Em fevereiro, 150 milhões de almas seguiam cegamente o autocrata. O czar governava com o apoio do Parlamento, da Igreja, do Exército, da Universidade, da Imprensa e de todas as cabeças bem pensantes, ou apenas razoáveis. Veio o Dia das Mulheres, em fevereiro.
Em cinco dias de protestos, Nicolau 2º virou pó. Veio abaixo o império, enraizado na tundra milenar da ignorância e da brutalidade. O partido radical, o bolchevique, estava com os líderes na cadeia ou banidos. Até eles defenderam a República recém-proclamada.
A exceção foi Lênin, exilado na Suíça. De volta à Rússia, em abril, ele pregou sozinho a tomada do poder e o socialismo. Foi acusado de traição e caiu na clandestinidade. Em outubro, porém, foi a República que caiu, sendo substituída por conselhos eleitos em fábricas, fazendas e quartéis. Lênin saiu do esconderijo para o Conselho de Comissários do Povo.
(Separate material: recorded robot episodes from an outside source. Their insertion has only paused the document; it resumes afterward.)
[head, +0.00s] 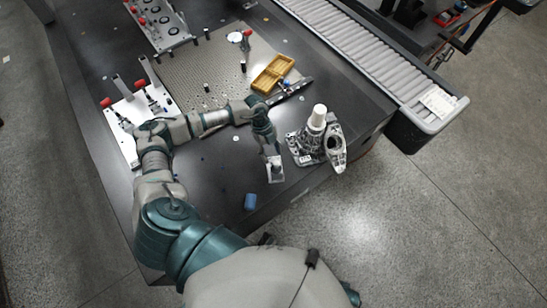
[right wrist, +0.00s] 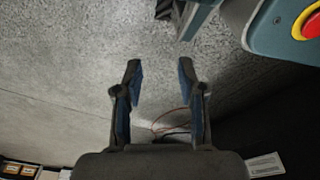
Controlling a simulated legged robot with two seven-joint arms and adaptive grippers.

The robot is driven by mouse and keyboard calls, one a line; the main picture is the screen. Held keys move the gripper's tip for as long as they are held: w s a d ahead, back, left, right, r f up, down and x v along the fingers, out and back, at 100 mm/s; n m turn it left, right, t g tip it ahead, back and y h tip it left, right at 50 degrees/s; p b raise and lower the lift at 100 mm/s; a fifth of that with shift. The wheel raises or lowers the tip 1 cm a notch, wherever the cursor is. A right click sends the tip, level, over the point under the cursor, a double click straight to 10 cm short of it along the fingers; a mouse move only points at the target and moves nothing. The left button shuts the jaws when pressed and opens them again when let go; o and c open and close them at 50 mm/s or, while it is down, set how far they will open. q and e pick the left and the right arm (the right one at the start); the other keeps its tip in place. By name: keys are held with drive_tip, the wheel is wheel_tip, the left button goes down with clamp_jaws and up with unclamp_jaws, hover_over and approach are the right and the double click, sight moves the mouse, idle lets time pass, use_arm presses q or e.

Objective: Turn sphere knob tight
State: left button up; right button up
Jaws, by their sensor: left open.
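I cannot single out the sphere knob for certain. Red knobs (head: 139,83) show on the white fixture plate at the left. My left gripper (head: 274,175) is open and points down over the dark table near its front edge, apart from these. It is just left of a grey metal casting with a white cylinder on top (head: 318,115). My right gripper (right wrist: 160,68) is open and empty above the concrete floor.
A yellow tray (head: 272,74) lies on the perforated plate's right side. A blue cylinder (head: 250,201) is near the table's front edge. A roller conveyor (head: 365,45) runs along the right. A red and yellow button (right wrist: 308,22) shows at the right wrist view's upper right.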

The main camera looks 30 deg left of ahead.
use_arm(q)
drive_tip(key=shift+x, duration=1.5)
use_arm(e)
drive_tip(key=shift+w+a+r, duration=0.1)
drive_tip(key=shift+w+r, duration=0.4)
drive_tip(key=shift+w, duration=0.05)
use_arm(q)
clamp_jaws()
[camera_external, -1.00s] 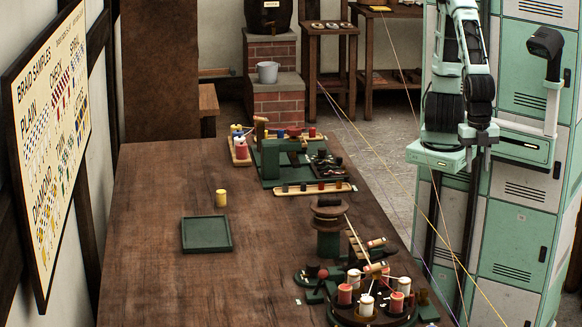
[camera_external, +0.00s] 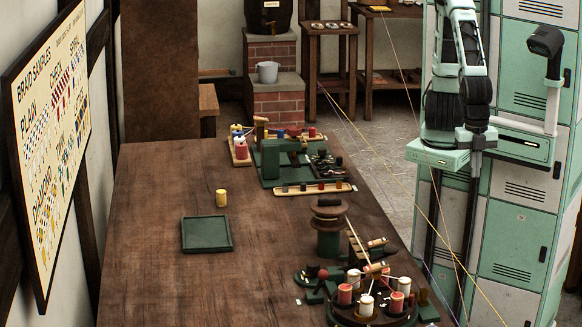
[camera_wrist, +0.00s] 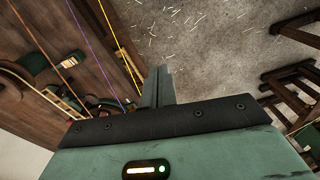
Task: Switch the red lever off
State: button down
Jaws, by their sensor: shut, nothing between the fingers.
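A red knob (camera_external: 323,273) shows on a small green base beside the round bobbin machine (camera_external: 372,308) near the table's front right. It may be the red lever, but its stem and position are too small to tell. My gripper (camera_external: 476,163) hangs to the right of the table, well apart from the knob and higher up. In the wrist view, my gripper (camera_wrist: 157,86) has its grey fingers together, with nothing held, over the floor next to the table edge. I cannot pick out the lever in the wrist view.
Thin cords (camera_external: 424,212) run diagonally between my arm and the table. A green post with a spool (camera_external: 328,226), a green tray (camera_external: 206,234), a yellow cylinder (camera_external: 221,198) and a rear green fixture (camera_external: 270,160) stand on the table (camera_external: 150,270). Its left part is mostly clear.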

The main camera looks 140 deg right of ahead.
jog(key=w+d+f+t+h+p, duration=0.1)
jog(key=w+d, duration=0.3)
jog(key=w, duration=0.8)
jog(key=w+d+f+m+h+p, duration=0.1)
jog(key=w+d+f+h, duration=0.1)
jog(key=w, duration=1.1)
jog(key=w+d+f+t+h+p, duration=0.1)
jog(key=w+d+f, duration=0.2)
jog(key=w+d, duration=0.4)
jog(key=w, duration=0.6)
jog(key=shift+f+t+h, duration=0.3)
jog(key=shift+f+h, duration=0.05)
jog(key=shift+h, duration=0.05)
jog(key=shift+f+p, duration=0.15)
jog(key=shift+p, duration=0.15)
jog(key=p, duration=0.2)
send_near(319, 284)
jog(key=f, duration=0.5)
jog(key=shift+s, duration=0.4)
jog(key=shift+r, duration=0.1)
Não foi a irrupção das massas nem a democracia direta que marcaram a Revolução Russa. A plebe destronou os privilegiados e passou a governar -o que já ocorrera na França de 1792. E, como na Comuna de 1871, os insurretos de Petrogrado inventaram uma democracia radical.
Duas outras audácias fizeram de 1917 um evento na história da humanidade. Pela primeira vez em milênios, os proprietários foram tirados do poder para que a sociedade trabalhasse em prol de si mesma. A revolução não foi só antiburguesa -além de antiaristocrata, anticlerical e anti-imperialista-, foi contra os parasitas do trabalho alheio.
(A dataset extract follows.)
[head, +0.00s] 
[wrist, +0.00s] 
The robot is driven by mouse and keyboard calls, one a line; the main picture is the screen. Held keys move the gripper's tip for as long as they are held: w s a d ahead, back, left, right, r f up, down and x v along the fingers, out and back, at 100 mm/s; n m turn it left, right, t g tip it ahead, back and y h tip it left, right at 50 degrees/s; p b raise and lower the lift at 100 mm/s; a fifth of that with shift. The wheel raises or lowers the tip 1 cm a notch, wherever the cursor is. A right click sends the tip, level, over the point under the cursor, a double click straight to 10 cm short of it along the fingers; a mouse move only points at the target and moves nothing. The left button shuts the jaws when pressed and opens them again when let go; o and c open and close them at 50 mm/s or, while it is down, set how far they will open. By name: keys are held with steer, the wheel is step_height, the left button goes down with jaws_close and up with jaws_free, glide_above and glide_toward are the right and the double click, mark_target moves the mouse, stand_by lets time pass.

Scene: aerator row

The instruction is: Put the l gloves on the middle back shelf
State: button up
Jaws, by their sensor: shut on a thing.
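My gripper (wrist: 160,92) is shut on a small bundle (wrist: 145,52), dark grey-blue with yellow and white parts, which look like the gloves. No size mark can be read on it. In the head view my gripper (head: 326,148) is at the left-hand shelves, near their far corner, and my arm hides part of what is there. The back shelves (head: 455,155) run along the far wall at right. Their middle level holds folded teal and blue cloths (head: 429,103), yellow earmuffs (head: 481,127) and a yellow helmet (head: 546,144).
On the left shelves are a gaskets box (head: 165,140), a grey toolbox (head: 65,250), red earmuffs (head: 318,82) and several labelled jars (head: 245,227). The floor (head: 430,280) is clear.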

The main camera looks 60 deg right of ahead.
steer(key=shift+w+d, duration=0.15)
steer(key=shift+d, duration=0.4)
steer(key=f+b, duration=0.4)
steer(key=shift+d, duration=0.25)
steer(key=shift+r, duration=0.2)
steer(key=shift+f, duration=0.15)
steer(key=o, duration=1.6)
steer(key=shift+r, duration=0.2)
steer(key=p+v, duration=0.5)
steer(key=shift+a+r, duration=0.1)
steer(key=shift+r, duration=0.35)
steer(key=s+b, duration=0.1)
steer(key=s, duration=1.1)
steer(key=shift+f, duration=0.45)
A segunda invenção está no país oriundo da revolução. De maneira inédita, um Estado não trouxe no nome referência a um povo ou nação: União das Repúblicas Socialistas Soviéticas. E mesmo a URSS seria embrião de um regime internacional, capaz de organizar a produção e o progresso em escala mundial.
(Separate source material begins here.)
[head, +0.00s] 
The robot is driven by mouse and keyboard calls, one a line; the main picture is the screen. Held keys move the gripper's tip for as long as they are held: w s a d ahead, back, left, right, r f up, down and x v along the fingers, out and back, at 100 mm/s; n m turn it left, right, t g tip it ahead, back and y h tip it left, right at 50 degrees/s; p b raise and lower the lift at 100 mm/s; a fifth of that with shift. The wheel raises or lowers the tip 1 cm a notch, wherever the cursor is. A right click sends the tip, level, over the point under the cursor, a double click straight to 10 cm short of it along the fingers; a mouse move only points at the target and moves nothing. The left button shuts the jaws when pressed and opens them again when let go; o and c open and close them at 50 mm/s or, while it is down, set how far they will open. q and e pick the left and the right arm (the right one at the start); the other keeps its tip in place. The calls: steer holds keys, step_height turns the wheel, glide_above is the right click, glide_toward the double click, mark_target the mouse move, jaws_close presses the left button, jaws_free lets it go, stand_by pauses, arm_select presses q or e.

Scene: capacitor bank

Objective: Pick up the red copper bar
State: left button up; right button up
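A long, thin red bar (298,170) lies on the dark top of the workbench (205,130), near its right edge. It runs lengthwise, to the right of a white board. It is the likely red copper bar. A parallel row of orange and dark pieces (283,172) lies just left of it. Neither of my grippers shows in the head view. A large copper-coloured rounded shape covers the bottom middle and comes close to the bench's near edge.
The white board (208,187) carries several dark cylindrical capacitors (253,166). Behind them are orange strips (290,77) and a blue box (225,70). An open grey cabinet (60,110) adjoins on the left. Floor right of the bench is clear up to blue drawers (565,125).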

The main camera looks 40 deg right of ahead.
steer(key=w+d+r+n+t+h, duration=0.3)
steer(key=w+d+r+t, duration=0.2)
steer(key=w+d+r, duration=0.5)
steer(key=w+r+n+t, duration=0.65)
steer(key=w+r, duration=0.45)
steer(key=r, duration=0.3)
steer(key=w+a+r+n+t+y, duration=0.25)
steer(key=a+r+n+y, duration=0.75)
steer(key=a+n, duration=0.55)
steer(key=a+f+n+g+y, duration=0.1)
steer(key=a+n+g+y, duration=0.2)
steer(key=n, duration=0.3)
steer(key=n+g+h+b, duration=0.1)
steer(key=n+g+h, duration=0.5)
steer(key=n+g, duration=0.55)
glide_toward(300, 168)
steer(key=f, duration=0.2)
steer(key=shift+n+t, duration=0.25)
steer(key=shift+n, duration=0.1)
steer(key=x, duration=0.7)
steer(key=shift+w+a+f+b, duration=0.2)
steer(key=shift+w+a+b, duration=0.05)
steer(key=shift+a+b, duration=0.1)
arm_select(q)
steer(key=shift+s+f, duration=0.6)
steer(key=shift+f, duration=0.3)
A Revolução Russa revelou uma possibilidade política impensável -a de a humanidade agir como espécie. Sem países ou proprietários, o gênero humano poderia superar o egoísmo e o trabalho alienado, integrando-se à natureza. Essa chance não era uma utopia. Estava ao alcance da Terceira Internacional e do Exército Vermelho.
Michelet, historiador da Revolução Francesa, escreveu que “cada época sonha a próxima”. Como aqui e lá fora os tempos são de reação triunfante, os fatos de 1917 só ensejam conformismo. A ideologia se apresenta como lição histórica.
Os realistas enchem a boca para dizer que as classes acabaram e o poder é impessoal. Que a sociedade ficou demasiado complexa. Que a economia é coisa para especialistas. Que Thatcher estava certa: não há alternativa.
Não há futuro: eis a divisa dos poderosos. No entanto, jamais a concentração da riqueza foi tão aguda; a desigualdade voltou a níveis pré-1917; a humanidade está cada vez mais perto de um acidente nuclear.
Nesse quadro paralisante, “Teses de Abril” e “O Estado e a Revolução”, escritos por Lênin no calor da hora, entre fevereiro e outubro de 1917, parecem fantasmas. Curiosamente, eles também falam diretamente ao presente. Não se prepara uma revolução, que nasce do imprevisto e do impensável. A Revolução Russa só pode estar viva enquanto derrota. Ela tem, portanto, o que ensinar aos brasileiros -derrotados permanentes num país onde nunca houve revolução (nem reforma).